Nasza Loteria SR - pasek na kartach artykułów

Najlepiej zachowany toruński fort V popada w ruinę

Szymon Spandowski
Fort V w Toruniu
Fort V w Toruniu Jacek Smarz
Miłośnicy toruńskich fortyfikacji alarmują: fort V jest rozkradany i dewastowany, kolejne jego pomieszczenia zalewa woda. Dla zabytku to wyrok śmierci.

Fort V położony niedaleko skrzyżowania ul. Polnej z Ugorami jest prawdziwą perłą w łańcuchu XIX-wiecznych toruńskich fortyfikacji, o jego wartości kilka razy mieliśmy okazję przekonać się na własne oczy podczas organizowanych przez „Nowości” wycieczek do miejsc w mieście ciekawych, ale niedostępnych.
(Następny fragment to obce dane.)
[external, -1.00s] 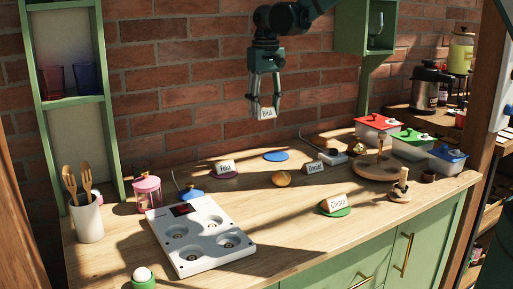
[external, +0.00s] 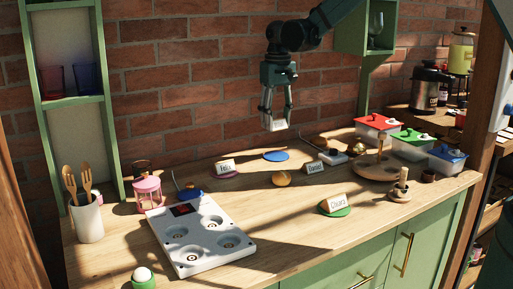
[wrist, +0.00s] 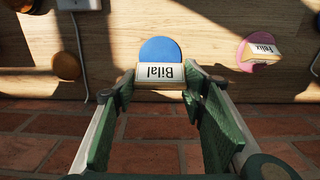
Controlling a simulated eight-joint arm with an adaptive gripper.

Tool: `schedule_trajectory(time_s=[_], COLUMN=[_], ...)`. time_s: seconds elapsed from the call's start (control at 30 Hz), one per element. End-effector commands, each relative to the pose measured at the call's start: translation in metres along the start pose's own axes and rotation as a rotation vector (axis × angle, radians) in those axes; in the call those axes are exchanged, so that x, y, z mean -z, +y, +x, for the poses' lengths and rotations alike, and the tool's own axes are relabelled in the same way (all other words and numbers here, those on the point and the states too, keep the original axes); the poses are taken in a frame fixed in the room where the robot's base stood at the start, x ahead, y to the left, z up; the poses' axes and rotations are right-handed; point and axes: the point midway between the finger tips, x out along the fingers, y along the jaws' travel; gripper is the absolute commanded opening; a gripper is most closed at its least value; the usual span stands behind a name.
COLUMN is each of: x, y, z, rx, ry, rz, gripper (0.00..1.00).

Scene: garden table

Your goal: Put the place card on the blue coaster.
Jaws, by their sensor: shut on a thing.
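My gripper (external: 276,122) is shut on a white place card (wrist: 160,72) that reads "Bilal". In the external view the card (external: 278,125) hangs between the fingertips, above the back of the table. The blue coaster (external: 276,156) lies flat on the table below it, with nothing on it. In the wrist view the blue coaster (wrist: 160,49) shows just beyond the card, which hides part of it. The card is apart from the coaster, with a gap of air between them in the external view.
A "Felix" card (external: 225,166) stands on a pink coaster, left of the blue one. A "Daniel" card (external: 314,167) stands to the right. A "Chiara" card (external: 334,202) stands on a green coaster (external: 335,212) in front. A round orange thing (external: 282,179) lies nearby. The brick wall (external: 190,90) is close behind.

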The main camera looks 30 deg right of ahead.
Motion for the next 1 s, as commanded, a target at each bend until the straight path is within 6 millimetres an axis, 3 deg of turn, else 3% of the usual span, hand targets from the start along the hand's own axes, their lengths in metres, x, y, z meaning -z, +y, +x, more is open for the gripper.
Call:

Na pierwszej z tych wypraw bramę „Chodkiewicza”, jak potocznie, ze względu na swojego patrona nazywany jest fort, przekroczyło ponad 270 osób. Zbudowana w latach 1878 - 1884 warownia robiła na zwiedzających spore wrażenie. Nic dziwnego, przez prawie wszystkie lata istnienia znajdowała się w wojskowych rękach, dzięki czemu do naszych czasów zachowała się w doskonałym stanie. Tak było w każdym razie do 2014 roku, kiedy Agencji Mienia Wojskowego udało się fort sprzedać.

- Zwycięzcą przetargu i kandydatem na nabywcę zostało Przedsiębiorstwo Produkcyjno-Usługowe Agrochłód Sp. z o.o z Torunia, które wylicytowaną nieruchomość przeznaczy prawdopodobnie na cele turystyczne - mówił wtedy „Nowościom” Maciej Macios z zespołu prasowego Agencji Mienia Wojskowego.
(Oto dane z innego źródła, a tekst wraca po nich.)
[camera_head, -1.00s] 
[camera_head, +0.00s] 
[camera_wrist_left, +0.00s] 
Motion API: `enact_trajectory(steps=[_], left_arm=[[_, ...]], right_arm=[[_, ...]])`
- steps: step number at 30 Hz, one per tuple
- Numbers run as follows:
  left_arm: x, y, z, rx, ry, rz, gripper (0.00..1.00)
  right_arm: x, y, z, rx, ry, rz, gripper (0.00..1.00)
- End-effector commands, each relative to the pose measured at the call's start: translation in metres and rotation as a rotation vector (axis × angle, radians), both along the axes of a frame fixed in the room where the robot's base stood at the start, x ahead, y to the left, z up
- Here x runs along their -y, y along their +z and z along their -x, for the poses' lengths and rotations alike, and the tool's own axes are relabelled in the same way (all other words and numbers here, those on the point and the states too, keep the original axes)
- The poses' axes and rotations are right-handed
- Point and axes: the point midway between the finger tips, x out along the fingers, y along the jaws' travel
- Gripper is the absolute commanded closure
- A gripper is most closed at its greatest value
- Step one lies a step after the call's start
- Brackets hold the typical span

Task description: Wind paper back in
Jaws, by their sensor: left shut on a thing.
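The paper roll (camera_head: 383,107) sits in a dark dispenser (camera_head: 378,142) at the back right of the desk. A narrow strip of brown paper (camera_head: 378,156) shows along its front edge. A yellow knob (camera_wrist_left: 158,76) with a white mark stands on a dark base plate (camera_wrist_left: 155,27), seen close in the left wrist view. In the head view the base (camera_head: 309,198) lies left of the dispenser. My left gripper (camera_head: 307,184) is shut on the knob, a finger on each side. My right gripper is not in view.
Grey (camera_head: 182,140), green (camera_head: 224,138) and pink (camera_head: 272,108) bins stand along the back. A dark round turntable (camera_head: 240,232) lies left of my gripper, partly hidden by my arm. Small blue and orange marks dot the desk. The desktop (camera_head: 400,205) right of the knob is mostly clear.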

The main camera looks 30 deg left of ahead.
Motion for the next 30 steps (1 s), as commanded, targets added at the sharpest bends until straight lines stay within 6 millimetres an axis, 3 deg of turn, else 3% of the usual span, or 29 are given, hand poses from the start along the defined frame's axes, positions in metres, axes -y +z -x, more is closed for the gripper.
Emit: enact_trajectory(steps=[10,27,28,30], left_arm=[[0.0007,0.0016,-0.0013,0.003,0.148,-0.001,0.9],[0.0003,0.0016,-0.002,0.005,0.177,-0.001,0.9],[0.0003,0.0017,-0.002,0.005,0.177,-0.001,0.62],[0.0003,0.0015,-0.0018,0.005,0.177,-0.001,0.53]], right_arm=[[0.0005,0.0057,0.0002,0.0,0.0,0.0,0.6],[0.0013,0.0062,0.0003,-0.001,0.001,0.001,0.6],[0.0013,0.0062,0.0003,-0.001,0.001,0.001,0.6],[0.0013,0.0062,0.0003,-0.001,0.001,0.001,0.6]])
Czytaj też: Bunt kablówek przeciw nowej ustawie

Nowy gospodarz starych murów podczas aukcji zaoferował za nie 707 tysięcy złotych. Plany rzeczywiście miał, ale ich nie zrealizował. Bezcenny zabytek stał od tego czasu zamknięty na trzy spusty, co jednak wcale nie oznacza, że był niedostępny. Jak informują miłośnicy toruńskich fortyfikacji, coraz bardziej dają to o sobie znać złodzieje i wandale. Poza tym kolejne pomieszczenia warowni są zalewane przez wodę, co dla budowli tego typu jest wyrokiem śmierci.

W tej sprawie interweniowało biuro miejskiego konserwatora zabytków wysyłając pismo do właściciela. Ten na nie jak dotąd nie odpowiedział.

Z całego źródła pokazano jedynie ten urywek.